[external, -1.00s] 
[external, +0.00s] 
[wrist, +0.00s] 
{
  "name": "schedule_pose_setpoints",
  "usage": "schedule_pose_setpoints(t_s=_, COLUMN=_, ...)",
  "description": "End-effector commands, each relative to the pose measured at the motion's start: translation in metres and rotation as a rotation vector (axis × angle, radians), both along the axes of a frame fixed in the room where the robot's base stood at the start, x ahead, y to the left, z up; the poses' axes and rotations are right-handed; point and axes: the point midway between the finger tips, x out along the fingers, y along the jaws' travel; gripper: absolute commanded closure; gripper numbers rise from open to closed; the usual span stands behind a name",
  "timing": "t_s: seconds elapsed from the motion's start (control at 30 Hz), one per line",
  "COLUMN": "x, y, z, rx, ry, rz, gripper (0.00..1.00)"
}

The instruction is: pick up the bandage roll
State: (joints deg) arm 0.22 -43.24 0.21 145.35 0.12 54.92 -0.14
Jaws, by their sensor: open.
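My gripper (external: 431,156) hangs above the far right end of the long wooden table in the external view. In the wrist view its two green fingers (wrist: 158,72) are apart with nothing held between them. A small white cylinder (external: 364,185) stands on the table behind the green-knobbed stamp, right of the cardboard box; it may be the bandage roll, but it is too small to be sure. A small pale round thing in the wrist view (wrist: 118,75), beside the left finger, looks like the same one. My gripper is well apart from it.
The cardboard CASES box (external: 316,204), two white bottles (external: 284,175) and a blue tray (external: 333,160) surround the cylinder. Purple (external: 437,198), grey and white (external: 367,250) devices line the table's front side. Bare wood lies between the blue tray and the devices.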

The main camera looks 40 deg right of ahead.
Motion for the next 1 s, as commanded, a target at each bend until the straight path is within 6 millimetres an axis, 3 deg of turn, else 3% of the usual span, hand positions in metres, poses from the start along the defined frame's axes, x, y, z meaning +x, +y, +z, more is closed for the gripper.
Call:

Your instructions: State how many lines include the string "start", and nothing more.

Final result: 3